Microsoft Research chief Harry Shum heads the AI and Research Group.

The company says it will bring two more cognitive services, Content Moderator and Bing Speech API, out of preview and make them generally available next month. Content Moderator analyze images and video with technology including optical-character and object recognition, helping companies filter out unwanted content. The Bing Speech API converts audio into text, interprets the intent of the language and converts text back to speech.

Microsoft formed the group to accelerate its artificial intelligence advances, aiming get more of its technologies out of the labs and into its own products as well as its services for third party developers. The AI and Research Group also includes Microsoft’s Cortana voice-based assistant and Bing search engine.

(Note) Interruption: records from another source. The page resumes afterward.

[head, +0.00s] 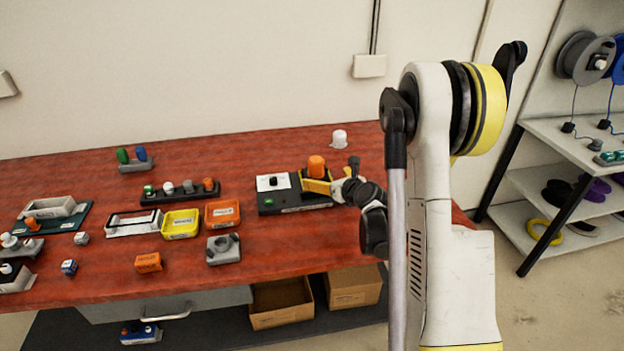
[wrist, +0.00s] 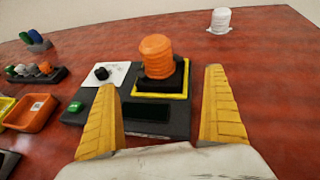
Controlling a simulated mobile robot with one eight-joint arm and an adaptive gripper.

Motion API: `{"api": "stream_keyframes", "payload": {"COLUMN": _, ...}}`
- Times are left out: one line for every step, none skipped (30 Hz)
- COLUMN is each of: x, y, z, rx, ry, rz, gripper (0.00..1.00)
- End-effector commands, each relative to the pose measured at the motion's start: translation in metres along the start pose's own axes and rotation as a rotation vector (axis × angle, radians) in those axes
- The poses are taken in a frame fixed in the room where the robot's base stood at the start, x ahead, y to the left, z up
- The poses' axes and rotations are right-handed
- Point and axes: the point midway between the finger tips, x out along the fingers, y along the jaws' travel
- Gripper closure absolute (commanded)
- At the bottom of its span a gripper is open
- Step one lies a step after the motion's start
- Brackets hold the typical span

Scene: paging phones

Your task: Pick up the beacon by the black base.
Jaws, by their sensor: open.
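The beacon (wrist: 157,57) has a ribbed orange dome on a black base (wrist: 161,80). It stands upright on a yellow-edged pad at the right of a dark panel (wrist: 180,117). It also shows in the head view (head: 316,166). My gripper (wrist: 168,105) is open, with its two yellow fingers apart and nothing between them. In the wrist view the beacon stands ahead of the fingertips, a little left of the middle of the gap. In the head view my gripper (head: 318,186) is at the front right of the beacon, partly hiding its base.
The panel also carries a white plate with a black knob (wrist: 101,73) and a green button (wrist: 75,106). A white beacon (head: 339,138) stands behind right. An orange bin (head: 222,213) and a yellow bin (head: 181,224) lie left. The red table is clear behind the panel.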

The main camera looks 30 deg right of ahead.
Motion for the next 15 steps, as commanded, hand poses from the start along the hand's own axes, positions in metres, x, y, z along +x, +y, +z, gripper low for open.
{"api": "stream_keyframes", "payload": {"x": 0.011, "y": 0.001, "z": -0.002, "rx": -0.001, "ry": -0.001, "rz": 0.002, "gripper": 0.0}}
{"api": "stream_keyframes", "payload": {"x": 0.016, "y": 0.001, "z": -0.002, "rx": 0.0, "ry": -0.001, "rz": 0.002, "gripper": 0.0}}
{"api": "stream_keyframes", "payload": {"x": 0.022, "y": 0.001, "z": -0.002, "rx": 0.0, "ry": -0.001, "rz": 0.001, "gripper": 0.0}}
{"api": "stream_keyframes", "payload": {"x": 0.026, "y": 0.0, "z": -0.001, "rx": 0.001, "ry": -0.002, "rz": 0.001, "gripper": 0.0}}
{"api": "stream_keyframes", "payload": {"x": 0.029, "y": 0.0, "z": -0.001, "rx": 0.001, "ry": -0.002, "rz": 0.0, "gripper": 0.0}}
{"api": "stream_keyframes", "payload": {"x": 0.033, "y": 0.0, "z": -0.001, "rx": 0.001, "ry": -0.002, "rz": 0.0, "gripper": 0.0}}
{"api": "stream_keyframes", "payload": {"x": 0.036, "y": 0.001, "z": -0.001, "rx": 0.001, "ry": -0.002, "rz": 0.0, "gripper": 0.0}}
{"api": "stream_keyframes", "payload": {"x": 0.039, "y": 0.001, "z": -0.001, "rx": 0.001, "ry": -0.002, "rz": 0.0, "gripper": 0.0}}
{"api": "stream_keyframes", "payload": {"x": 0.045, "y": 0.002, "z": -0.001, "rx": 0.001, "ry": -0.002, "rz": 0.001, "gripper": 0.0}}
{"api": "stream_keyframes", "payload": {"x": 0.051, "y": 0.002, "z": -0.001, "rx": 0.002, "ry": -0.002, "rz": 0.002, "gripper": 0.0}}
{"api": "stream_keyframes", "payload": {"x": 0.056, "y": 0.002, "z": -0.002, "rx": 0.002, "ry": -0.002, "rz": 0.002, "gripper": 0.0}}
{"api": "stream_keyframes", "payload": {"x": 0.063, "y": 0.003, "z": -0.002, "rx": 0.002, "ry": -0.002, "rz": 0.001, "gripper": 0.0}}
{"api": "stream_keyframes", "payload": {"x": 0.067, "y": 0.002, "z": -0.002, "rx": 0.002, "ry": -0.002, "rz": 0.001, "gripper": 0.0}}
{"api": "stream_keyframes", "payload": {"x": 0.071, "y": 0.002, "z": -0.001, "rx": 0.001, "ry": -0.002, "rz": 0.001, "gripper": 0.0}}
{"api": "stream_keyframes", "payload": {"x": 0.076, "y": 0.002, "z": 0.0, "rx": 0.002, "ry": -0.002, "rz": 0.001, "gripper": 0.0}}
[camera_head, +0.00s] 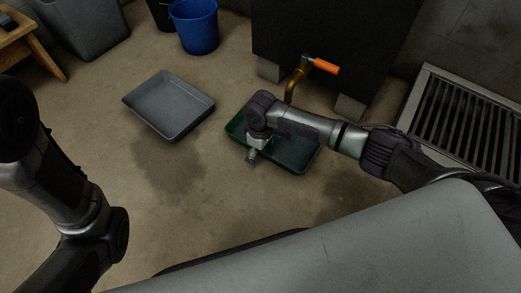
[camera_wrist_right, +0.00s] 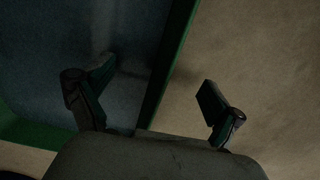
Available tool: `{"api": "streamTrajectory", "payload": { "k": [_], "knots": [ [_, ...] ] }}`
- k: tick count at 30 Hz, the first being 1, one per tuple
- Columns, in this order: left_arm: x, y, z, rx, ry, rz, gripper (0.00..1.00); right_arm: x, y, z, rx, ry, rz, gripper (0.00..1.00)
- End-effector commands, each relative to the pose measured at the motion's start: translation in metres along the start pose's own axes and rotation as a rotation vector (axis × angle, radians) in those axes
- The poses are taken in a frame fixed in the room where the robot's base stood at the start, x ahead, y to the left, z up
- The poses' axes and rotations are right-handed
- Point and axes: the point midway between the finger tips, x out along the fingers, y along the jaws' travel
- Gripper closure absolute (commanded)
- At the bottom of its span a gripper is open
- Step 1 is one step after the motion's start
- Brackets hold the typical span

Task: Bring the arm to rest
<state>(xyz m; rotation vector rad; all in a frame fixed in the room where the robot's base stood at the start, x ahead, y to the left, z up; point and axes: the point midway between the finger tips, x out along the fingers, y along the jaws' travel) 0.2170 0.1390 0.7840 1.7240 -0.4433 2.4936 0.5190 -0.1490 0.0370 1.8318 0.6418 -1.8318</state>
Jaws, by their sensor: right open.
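My right arm (camera_head: 330,131) reaches in from the right in the head view.
The green tray (camera_head: 314,160) lies below a brass valve with an orange handle (camera_head: 326,66) on a dark block (camera_head: 335,35). A grey tray (camera_head: 170,105) lies left of it. A blue bucket (camera_head: 196,28) stands behind. A slatted grate (camera_head: 465,120) is at right. Damp patches mark the floor.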

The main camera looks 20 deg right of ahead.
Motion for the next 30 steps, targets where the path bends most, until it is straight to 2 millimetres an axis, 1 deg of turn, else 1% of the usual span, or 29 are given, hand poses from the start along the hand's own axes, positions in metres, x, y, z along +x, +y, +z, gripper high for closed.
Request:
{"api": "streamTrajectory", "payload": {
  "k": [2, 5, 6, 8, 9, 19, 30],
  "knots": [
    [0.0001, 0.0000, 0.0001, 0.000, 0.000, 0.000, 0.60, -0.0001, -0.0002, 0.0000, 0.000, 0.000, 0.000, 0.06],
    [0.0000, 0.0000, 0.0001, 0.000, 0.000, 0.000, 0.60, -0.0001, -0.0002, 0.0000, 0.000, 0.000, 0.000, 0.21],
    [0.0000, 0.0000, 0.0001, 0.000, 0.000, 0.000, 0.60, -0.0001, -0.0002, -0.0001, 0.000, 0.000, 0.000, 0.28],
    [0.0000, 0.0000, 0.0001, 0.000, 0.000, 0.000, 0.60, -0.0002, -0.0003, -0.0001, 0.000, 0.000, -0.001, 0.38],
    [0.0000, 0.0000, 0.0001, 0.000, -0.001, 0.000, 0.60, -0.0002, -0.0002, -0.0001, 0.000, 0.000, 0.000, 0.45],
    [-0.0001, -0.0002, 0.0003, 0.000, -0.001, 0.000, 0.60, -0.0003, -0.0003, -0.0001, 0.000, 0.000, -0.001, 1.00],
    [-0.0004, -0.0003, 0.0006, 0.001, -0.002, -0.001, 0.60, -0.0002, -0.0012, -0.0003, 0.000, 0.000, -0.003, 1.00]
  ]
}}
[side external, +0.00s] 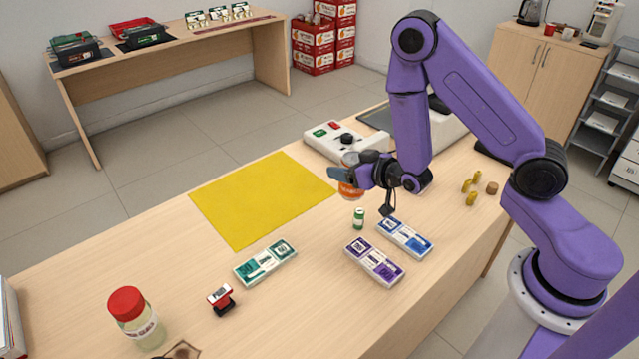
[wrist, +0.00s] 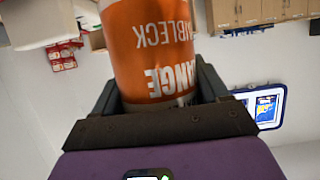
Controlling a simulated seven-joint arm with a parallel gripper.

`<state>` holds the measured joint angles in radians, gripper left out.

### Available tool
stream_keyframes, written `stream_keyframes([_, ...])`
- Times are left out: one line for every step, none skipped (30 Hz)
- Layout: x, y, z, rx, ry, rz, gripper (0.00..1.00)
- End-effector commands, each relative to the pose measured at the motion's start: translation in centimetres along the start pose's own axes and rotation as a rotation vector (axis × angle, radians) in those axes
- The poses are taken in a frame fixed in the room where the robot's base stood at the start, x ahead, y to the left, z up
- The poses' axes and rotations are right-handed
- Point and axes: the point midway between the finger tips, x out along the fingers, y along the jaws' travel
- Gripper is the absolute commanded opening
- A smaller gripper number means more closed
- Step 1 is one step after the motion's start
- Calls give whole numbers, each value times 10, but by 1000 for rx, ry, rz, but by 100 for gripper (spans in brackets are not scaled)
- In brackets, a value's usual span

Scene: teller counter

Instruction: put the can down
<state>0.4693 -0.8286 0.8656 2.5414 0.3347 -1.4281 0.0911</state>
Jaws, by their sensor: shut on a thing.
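An orange can (side external: 350,188) with a pale top is held in my gripper (side external: 352,178) above the counter, near the right edge of the yellow mat (side external: 262,200). In the wrist view the can (wrist: 155,50) fills the space between the jaws, and its white lettering appears upside down. My gripper (wrist: 160,95) is shut on it, with a jaw on each side. The fingers hide part of the can in the side view. I cannot tell the exact height of the can above the counter (side external: 310,310).
Blue (side external: 405,239), purple (side external: 374,262) and green (side external: 265,262) boxes lie nearer the front. A white device with buttons (side external: 340,141) is behind. A red-capped jar (side external: 137,318) and a red stamp (side external: 222,299) stand at left. The yellow mat is bare.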

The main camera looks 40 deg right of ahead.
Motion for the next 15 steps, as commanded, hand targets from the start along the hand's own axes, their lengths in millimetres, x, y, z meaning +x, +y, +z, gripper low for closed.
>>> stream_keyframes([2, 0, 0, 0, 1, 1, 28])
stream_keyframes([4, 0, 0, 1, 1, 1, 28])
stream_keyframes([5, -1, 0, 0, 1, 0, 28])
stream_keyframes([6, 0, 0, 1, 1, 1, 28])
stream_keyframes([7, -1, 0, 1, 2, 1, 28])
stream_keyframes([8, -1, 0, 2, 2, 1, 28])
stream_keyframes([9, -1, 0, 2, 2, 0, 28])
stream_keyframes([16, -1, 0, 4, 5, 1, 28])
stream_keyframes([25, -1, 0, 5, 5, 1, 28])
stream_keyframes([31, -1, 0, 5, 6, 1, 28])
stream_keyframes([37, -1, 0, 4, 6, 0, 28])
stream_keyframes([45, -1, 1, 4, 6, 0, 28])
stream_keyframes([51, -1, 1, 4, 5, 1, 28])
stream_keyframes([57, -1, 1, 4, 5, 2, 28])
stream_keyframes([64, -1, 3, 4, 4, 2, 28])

The company is competing against rivals including Amazon, Google and others in the booming field of artificial intelligence. AI and machine learning are increasingly becoming integral parts of their cloud platforms, as well.

Microsoft’s new Custom Speech Service also includes an acoustic model that cancels out background noise to improve speech recognition. Microsoft cited the example of using Custom Speech Service at an airport kiosk where the environmental noise would otherwise make speech recognition very difficult.

“The combination of a language model and this acoustic model in a single API that is customizable for your vocabulary is truly unique in the market,” said Irving Kwong, group program manager, in an interview. In going from a private preview to a public preview, the service will be able to take on tens of thousands of new customers.